Elle souhaite maintenant aller voir plus loin, en étudiant l’impact du système plus précisément sur les élèves en trouble d’apprentissage ou de comportement, notamment au niveau de leur réussite académique et de leur estime de soi. Un autre rapport est donc à venir au cours des prochaines années.

Adaptable à d’autres écoles
Mme Piché est également convaincue que le système d’encadrement par privilèges mis au point dans son école pourrait très bien servir à améliorer le climat dans d’autres écoles, et pas uniquement dans des quartiers défavorisés comme le sien.

« Dans les milieux aisés, les jeunes sont plus souvent habitués à recevoir des récompenses matérielles. Notre système offre des récompenses sous forme de temps, de valorisation. Des adultes acceptent de passer du temps avec les jeunes pour leur partager une passion », affirme Mme Piché.

Elle croit aussi que le système pourrait fonctionner dans une école secondaire. « Les ados aussi ont besoin de modèles à suivre, d’exemples de réussite, ils ont besoin que l’on souligne leurs comportements positifs tout autant que les jeunes du primaire ».

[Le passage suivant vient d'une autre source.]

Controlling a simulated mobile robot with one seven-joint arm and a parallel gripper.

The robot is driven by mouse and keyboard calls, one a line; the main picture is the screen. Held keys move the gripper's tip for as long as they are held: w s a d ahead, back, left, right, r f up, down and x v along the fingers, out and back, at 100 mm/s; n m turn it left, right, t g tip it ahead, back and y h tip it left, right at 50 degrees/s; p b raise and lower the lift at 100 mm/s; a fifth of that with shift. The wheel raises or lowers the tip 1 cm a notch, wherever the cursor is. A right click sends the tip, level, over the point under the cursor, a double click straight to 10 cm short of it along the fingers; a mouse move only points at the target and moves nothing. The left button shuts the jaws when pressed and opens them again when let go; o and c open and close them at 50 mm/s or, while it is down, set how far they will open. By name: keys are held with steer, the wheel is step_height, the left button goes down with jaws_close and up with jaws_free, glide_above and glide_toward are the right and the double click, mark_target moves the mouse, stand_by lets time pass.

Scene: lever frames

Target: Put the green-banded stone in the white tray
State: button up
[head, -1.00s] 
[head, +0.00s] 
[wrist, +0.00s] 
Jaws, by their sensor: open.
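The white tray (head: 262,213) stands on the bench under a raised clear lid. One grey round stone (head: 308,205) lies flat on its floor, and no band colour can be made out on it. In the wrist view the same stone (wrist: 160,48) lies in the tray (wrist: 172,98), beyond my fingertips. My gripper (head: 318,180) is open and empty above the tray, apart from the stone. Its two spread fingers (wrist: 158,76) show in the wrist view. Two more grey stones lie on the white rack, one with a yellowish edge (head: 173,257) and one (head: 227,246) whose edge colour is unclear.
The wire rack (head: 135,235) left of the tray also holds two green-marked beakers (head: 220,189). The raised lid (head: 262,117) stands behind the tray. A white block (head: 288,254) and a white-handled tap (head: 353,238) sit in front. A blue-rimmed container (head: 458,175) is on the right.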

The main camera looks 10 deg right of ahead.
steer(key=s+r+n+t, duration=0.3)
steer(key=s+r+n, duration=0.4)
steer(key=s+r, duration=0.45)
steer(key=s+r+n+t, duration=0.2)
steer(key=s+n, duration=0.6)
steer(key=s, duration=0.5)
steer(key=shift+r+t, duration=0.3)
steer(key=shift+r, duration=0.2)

« Dans le fond, nous n’avons rien inventé. Nous transmettons tout simplement des valeurs humaines aux jeunes et cela pourrait transformer leur vie », ajoute-t-elle.

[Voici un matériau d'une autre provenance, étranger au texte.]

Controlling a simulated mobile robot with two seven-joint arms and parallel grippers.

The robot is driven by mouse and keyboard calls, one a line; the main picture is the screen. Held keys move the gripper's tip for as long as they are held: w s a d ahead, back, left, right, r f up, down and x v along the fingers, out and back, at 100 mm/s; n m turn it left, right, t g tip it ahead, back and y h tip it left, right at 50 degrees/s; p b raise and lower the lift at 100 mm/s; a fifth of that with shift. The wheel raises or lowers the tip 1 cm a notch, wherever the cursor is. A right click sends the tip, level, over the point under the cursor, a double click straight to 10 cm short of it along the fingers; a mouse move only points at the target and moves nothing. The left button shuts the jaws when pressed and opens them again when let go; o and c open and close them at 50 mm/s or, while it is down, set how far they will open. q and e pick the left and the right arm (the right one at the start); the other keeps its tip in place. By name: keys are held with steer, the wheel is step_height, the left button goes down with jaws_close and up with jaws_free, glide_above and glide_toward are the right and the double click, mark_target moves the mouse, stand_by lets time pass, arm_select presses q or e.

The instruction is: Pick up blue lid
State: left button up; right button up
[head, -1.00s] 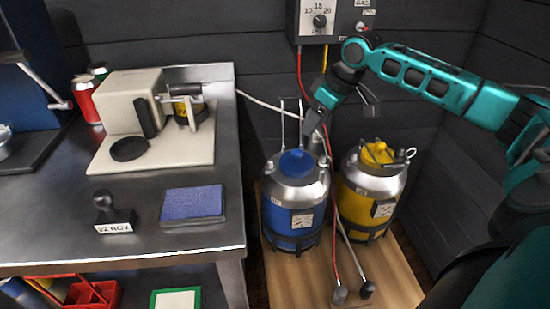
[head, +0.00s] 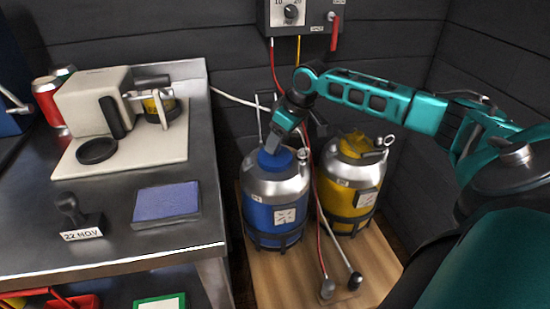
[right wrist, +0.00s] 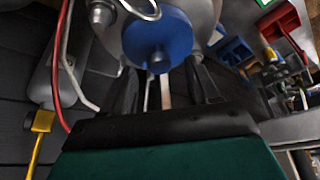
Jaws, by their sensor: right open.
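The blue lid (head: 272,160) sits on top of the blue keg (head: 268,213), which stands upright on a wooden board. My right gripper (head: 277,143) is just above the lid and partly covers it in the head view. In the right wrist view the round blue lid (right wrist: 157,36) with its small knob lies just ahead of the open fingers (right wrist: 160,78). One finger is on each side of the knob's line, and nothing is held between them. I cannot tell whether the fingers touch the lid. My left gripper is not in view.
A yellow keg (head: 349,187) stands close on the right. Red and yellow hoses hang from the gauge box (head: 290,20) behind. A steel bench (head: 120,255) on the left carries a white machine (head: 95,100), a blue pad (head: 166,202) and a stamp (head: 76,215).

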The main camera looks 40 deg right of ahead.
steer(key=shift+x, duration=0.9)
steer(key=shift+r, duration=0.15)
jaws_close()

En conclusion, Madeleine Piché insiste : « Le programme d’encadrement par privilèges n’est pas une solution miracle, mais il est certain que le système traditionnel punitif mène tout droit dans un cul-de-sac. Oui, c’est important d’avoir des cadres et des conséquences pour ceux qui ne le respectent pas. Mais, ça prend aussi un autre système qui agit en parallèle, qui compense pour la lourdeur du système traditionnel et qui, surtout, fait ressortir les bons coups de chacun ».

Elle termine : « Le respect ne se gagne pas par la peur de l’autre. Il faut se défaire de cette notion de pouvoir qui prime encore dans les écoles. Ainsi, on pourra transformer l’éducation ».